8ème VENTE GARDEN PARTY A CHEVERNY
Lot 302
Gabriele D'ANNUNZIO. Manuscrit autographe signé en tête, « Aux bons chevaliers latins de France et d'Italie ». 234 pages in-fol. sur papier ingres à vignettes et devises (Sufficit Animus Prima Squadriglia Navale et Memento Audere Semper), sous deux chemises en velours et toile, plats recouverts d'étoffe ancienne brochée, gardes et rubans de soie, attaches et rivets de cuivre en forme de fleurs de lys. TRÈS IMPORTANT ET SUPERBE MANUSCRIT EXALTANT L'AMITIÉ FRANCO-ITALIENNE QUI FUT ADRESSÉ AU PRÉSIDENT DE LA RÉPUBLIQUE ALBERT LEBRUN EN SEPTEMBRE 1935. Mussolini venait de refuser l'arbitrage de la Société des Nations dans le conflit qui l'opposait au Négus et s'apprêtait à envahir l'Éthiopie. D'Annunzio décida alors d'appuyer publiquement l'action du Duce et accepta avec enthousiasme d'écrire ce long message qui devait détourner la France de la coalition antifasciste. Il l'envoya au président Albert Lebrun qui ne répondit pas car -c'est du moins la raison officielle -il n'avait pas qualité pour le faire. La première partie de ce manuscrit reprend des passages de la nouvelle « Le Dit du sourd et du muet », composée dès 1930, où d'Annunzio rendait hommage à la langue et au pays de France en imaginant être venu en France avec Brunetto Latini, et, sourd et muet, avoir recouvré la parole en 1266 en voyant pleurer le roi Louis à la Sainte-Chapelle.
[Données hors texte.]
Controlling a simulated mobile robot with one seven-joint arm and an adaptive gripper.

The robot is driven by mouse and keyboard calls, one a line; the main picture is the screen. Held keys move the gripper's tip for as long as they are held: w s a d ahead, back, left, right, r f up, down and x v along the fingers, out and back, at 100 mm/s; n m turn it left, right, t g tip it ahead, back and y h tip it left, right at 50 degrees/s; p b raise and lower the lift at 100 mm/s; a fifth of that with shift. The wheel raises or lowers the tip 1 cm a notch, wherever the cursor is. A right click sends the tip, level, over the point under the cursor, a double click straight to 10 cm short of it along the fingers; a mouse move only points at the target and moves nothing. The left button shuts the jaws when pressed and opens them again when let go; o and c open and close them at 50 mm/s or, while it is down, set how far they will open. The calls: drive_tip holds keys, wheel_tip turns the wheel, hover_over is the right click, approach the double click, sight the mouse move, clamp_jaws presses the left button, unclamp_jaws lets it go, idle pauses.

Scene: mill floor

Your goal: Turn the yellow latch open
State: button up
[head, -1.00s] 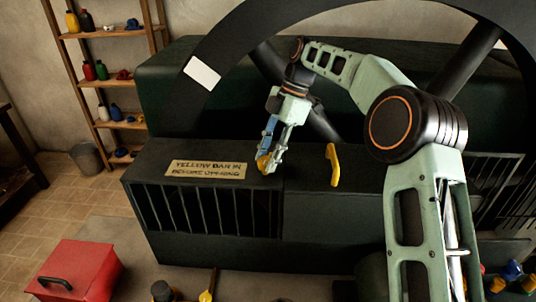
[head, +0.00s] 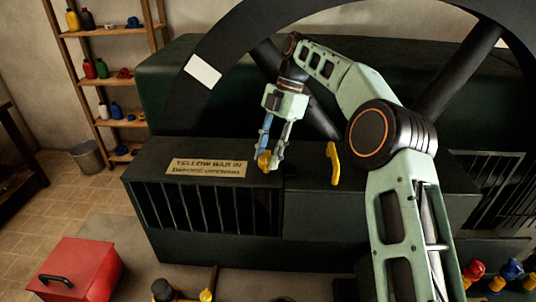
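A small yellow piece (head: 263,162) sits on top of the dark cabinet, near its front edge and just right of the sign. A longer curved yellow bar (head: 333,163) stands farther right at the cabinet's front edge, apart from my gripper. I cannot tell for certain which of the two is the latch. My gripper (head: 270,163) points down at the small yellow piece, with a gap showing between its blue left finger and pale right finger higher up. The tips overlap the piece in the picture, and I cannot tell whether they grip it.
A sign (head: 207,167) on the dark cabinet (head: 310,200) reads "YELLOW BAR IN BEFORE OPENING". A large dark wheel (head: 215,50) rises behind. A red box (head: 85,268) stands at lower left, shelves (head: 80,33) at back left. Bottles stand at lower right.

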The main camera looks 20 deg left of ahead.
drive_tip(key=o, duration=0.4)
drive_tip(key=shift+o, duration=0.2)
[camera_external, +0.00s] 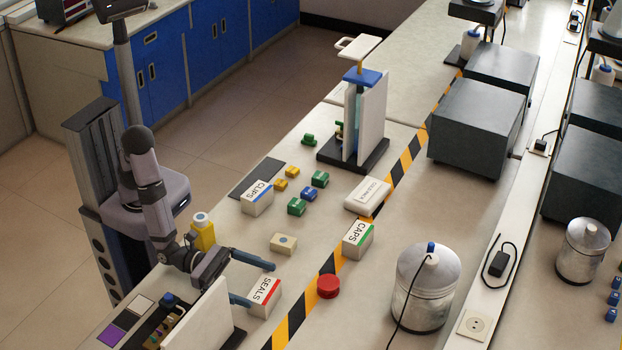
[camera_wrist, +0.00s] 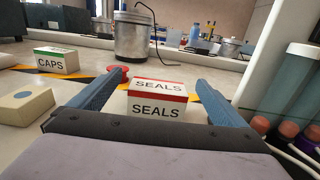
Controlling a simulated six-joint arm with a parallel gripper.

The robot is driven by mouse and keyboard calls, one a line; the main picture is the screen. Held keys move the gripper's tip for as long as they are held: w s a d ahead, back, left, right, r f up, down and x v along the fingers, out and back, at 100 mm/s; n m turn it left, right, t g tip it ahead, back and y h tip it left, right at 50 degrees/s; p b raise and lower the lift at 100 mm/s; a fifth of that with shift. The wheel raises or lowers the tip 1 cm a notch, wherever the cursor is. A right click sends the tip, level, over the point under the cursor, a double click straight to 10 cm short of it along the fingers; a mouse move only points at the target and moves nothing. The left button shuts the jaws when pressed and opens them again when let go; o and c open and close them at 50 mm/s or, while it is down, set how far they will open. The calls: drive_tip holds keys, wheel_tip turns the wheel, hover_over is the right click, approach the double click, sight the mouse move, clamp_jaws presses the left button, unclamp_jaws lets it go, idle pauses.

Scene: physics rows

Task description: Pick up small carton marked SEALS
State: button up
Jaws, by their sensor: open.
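The small SEALS carton (camera_external: 265,295) is white with a red stripe and stands on the bench in front of my gripper. In the wrist view the SEALS carton (camera_wrist: 156,98) sits upright between the two blue fingers, with its lettering facing me. My gripper (camera_external: 256,283) is open, low over the bench, with one finger on each side of the carton.
A white upright panel (camera_external: 203,325) is close beside my gripper. A metal canister (camera_external: 421,290) stands beyond the striped tape.

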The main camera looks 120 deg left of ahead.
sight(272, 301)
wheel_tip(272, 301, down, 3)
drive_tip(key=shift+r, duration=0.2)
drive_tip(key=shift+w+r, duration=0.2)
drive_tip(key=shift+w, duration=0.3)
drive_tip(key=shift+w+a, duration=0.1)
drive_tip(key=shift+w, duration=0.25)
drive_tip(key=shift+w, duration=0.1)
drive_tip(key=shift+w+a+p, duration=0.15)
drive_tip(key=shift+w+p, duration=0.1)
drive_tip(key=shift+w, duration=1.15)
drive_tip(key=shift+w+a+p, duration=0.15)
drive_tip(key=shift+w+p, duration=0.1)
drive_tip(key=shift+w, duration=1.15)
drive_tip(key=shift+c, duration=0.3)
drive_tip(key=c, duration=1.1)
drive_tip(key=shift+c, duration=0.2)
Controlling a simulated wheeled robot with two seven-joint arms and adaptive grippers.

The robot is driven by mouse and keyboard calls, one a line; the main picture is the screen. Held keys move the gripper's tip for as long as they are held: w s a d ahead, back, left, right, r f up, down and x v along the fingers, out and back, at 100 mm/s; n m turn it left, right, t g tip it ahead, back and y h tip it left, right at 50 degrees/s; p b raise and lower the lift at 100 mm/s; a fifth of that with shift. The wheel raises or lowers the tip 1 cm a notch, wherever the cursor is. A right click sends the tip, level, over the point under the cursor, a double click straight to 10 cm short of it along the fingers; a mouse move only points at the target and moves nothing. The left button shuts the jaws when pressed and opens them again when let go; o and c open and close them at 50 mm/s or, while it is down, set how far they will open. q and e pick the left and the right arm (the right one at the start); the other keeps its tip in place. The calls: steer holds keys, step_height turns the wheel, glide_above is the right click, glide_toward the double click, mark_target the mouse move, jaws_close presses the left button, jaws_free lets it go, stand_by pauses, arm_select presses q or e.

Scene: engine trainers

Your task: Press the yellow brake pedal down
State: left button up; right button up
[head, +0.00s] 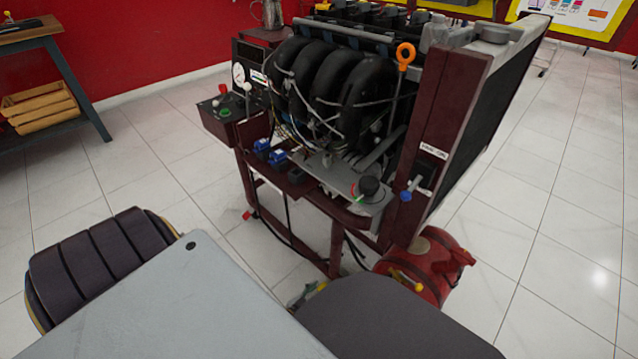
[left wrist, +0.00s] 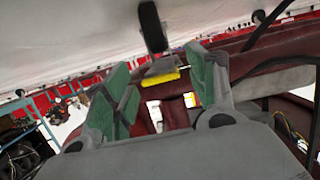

La seconde partie, rédigée en août 1935, a un caractère plus ouvertement politique et se réfère aux événements en cours. Ce texte sera publié la même année dans Teneo te Africa, recueil de ses écrits relatifs à la guerre d'Éthiopie (cf. Gabriele d'Annunzio, par Paolo Alatri, Fayard, 1992).
La page de titre est ainsi rédigée, à l'encre rouge et noire :
Gabriele d'Annunzio
mutilé de guerre
aux bons chevaliers latins
de France et d'Italie.
« Pour léalté maintenir»
XXVII aout MCMXXXV.
Le manuscrit, écrit à l'encre de Chine dans la superbe calligraphie de d'Annunzio, débute ainsi :
« Je suis le très studieux écrivain français du jeu de la Rose et de la Mort, légitimement au nombre des Écrivains combattants de France, aussi bien que des simples combattants, des mutilés et des invalides, qui m'ont fait le grand honneur de me recevoir dans leurs associations. Après vingt ans révolus; après la bonne guerre sans trêves et ma trop longue aventure adriatique achevée dans le meurtre fraternel, je viens de parfaire un nouveau livre en prose française, le livre de mon amour au langage français, "à la parleure plus delitable" de mon ancêtre florentin, le livre de mon dévouement sans bornes à ma seconde patrie, le dédiant « aux bons chevaliers latins de France et d'Italie» pour opposer hardiment un lumineux témoignage à des ombres importunes. »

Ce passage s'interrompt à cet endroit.